Cultural learning and language learning are two very different things. In learning a language, with it’s excitement and difficulty, we are bound to make mistakes. These mistakes typically don’t harm any of the relationships we have made to this point because everyone totally understands that we DO NOT speak German(yet). On the other hand, learning something less blatant like a new culture can have serious ramifications if not done well. Making an unknown cultural mistake can seriously detriment a relationship or even worse ruin influence.  Not only are we making a mistake that we do not even realize but the recipients of this mistake do not necessarily understand that this is a cultural difference. All they see it as is ‘wrong’.
Cultural learning is vital when it comes to truly connecting with a person – something that we so earnestly want to do with people who we are meeting here.  It’s why every experience leads us down a trail of thoughts and comparisons into our own experiences growing up. So, moments like today where I get a slight glimpse into how a culture grows up and I am able to easily compare it to the differences I experienced when I grew up are key factors in our success here.

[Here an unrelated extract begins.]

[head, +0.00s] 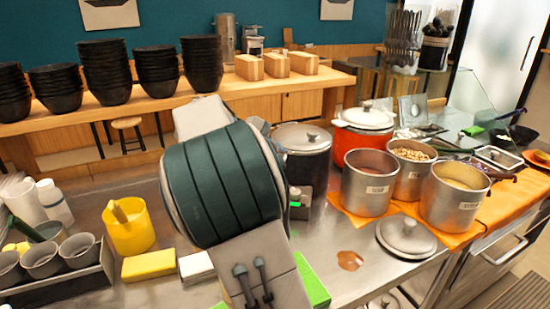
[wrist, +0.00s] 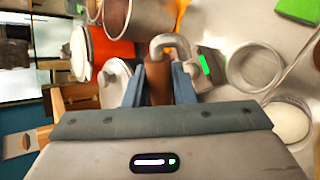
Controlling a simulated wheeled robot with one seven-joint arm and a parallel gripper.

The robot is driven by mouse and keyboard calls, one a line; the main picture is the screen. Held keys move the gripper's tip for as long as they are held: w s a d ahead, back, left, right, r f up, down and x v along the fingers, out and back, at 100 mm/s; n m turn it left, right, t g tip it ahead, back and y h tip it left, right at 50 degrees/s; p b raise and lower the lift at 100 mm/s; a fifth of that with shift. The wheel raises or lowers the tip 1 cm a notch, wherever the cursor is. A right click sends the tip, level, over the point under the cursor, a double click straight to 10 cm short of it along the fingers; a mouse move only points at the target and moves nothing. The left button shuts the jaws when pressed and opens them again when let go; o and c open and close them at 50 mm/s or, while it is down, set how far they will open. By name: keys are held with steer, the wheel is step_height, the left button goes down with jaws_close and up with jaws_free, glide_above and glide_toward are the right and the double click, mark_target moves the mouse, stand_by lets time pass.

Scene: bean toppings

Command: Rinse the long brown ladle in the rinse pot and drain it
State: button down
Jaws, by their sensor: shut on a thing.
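My gripper (wrist: 157,88) shows in the wrist view, its two blue fingers shut on the brown handle of the long brown ladle (wrist: 157,72). The handle ends in a grey metal hook (wrist: 172,44). The ladle's bowl is not visible, so I cannot tell whether it is in a pot. In the head view my arm hides the gripper and ladle. No pot can be surely named as the rinse pot; a clear round vessel (wrist: 254,68) and one with whitish contents (wrist: 289,124) lie to the right in the wrist view.
Steel pots of reddish contents (head: 369,190), beans (head: 409,176) and yellow contents (head: 455,206) stand at the right. Behind are a lidded dark pot (head: 303,160) and orange pot (head: 361,139). A loose lid (head: 406,236) and brown spill (head: 350,260) lie on the counter.

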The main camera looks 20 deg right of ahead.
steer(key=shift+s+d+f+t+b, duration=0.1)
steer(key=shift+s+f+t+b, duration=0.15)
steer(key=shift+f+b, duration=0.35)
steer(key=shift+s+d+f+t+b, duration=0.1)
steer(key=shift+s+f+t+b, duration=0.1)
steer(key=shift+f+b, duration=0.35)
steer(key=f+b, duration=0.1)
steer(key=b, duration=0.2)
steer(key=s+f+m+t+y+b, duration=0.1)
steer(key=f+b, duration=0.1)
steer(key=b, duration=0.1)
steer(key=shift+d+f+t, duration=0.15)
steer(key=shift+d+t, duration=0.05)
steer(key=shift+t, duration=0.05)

I hope they are building in a sensitivity to other people’s points of view and that they will help to give grace when I can’t always connect the dots and understand why an idea I have simply will not work in this culture.
How grateful I am to have kids who have offered us more opportunities to take a look into another culture in which I otherwise would never have imagined. And lets face it, most of us are the way we are because of how we grew up. As an adult  why else would I ever think of the elementary school years if it not for my kids!